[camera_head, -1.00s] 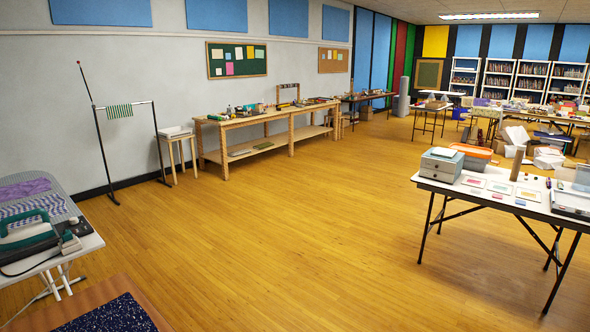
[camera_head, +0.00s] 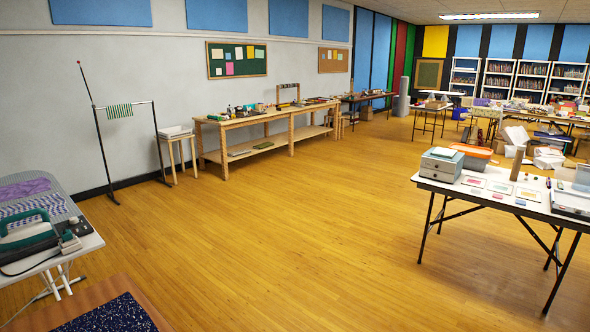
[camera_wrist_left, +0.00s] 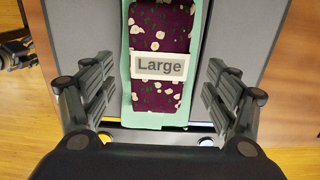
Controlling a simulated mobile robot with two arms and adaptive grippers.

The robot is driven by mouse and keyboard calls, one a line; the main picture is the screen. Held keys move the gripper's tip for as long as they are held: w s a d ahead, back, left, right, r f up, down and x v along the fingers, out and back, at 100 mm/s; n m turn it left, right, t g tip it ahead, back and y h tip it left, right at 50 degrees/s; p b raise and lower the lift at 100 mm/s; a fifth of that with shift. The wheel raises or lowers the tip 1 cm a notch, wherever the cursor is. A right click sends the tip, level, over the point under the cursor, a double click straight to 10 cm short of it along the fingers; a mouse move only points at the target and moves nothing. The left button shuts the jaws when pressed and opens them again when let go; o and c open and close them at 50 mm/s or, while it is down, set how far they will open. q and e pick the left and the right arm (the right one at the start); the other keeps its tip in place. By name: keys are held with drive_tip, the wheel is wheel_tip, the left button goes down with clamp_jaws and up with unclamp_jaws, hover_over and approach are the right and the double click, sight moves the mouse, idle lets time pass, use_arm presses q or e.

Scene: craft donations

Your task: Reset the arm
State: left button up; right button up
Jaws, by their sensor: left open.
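Neither of my arms shows in the head view. In the left wrist view my left gripper (camera_wrist_left: 155,88) is open, with one dark finger at each side of the picture. Between and beyond the fingers lies a dark purple cloth with pale flowers (camera_wrist_left: 160,28) on a mint green tray or backing (camera_wrist_left: 126,75). A label reading "Large" (camera_wrist_left: 159,66) lies across the cloth. The fingers stand apart from the cloth with nothing between them.
In the head view a white table with a grey box (camera_head: 441,164) stands at right. A wooden workbench (camera_head: 265,118) runs along the back wall. An ironing table (camera_head: 88,243) is at left, near a metal rack (camera_head: 126,103). The wooden floor (camera_head: 270,235) between is clear.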

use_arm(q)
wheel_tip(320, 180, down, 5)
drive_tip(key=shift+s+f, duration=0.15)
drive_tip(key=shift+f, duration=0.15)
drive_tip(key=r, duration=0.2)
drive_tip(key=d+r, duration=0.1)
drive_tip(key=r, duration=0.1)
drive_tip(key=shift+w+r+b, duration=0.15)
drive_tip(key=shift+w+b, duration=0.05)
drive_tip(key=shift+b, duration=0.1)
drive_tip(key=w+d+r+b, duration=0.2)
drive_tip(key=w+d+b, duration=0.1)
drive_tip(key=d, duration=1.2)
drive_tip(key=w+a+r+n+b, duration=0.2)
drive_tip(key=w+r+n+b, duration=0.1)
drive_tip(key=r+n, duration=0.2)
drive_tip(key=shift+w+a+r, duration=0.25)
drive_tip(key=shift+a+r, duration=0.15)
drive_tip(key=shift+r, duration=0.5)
**********
What is needed ▸ Word for word, quote the full listing, omitting every picture.

Full output ▸
[camera_head, -1.00s] 
[camera_head, +0.00s] 
[camera_wrist_left, +0.00s] 
Controlling a simulated mobile robot with two arms and adaptive grippers.

The robot is driven by mouse and keyboard calls, one a line; the main picture is the screen. Held keys move the gripper's tip for as long as they are held: w s a d ahead, back, left, right, r f up, down and x v along the fingers, out and back, at 100 mm/s; n m turn it left, right, t g tip it ahead, back and y h tip it left, right at 50 degrees/s; p b raise and lower the lift at 100 mm/s; a fifth of that with shift. The wheel raises or lowers the tip 1 cm a notch, wherever the cursor is. A right click sends the tip, level, over the point under the cursor, a double click straight to 10 cm short of it along the fingers; a mouse move only points at the target and moves nothing. The left button shuts the jaws when pressed and opens them again when let go; o and c open and close them at 50 mm/s or, while it is down, set how far they will open. q and e pick the left and the right arm (the right one at the start); the other keeps its tip in place. By name: keys are held with drive_tip, the wheel is wheel_tip, the left button goes down with clamp_jaws and up with unclamp_jaws, hover_over and approach are the right and the double click, sight moves the mouse, idle lets time pass, use_arm presses q or e.

Scene: craft donations

Your task: Reset the arm
State: left button up; right button up
Jaws, by their sensor: left open.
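Neither of my arms shows in the head view. In the left wrist view my left gripper (camera_wrist_left: 155,88) is open, with one dark finger at each side of the picture. Between and beyond the fingers lies a dark purple cloth with pale flowers (camera_wrist_left: 160,28) on a mint green tray or backing (camera_wrist_left: 126,75). A label reading "Large" (camera_wrist_left: 159,66) lies across the cloth. The fingers stand apart from the cloth with nothing between them.
In the head view a white table with a grey box (camera_head: 441,164) stands at right. A wooden workbench (camera_head: 265,118) runs along the back wall. An ironing table (camera_head: 88,243) is at left, near a metal rack (camera_head: 126,103). The wooden floor (camera_head: 270,235) between is clear.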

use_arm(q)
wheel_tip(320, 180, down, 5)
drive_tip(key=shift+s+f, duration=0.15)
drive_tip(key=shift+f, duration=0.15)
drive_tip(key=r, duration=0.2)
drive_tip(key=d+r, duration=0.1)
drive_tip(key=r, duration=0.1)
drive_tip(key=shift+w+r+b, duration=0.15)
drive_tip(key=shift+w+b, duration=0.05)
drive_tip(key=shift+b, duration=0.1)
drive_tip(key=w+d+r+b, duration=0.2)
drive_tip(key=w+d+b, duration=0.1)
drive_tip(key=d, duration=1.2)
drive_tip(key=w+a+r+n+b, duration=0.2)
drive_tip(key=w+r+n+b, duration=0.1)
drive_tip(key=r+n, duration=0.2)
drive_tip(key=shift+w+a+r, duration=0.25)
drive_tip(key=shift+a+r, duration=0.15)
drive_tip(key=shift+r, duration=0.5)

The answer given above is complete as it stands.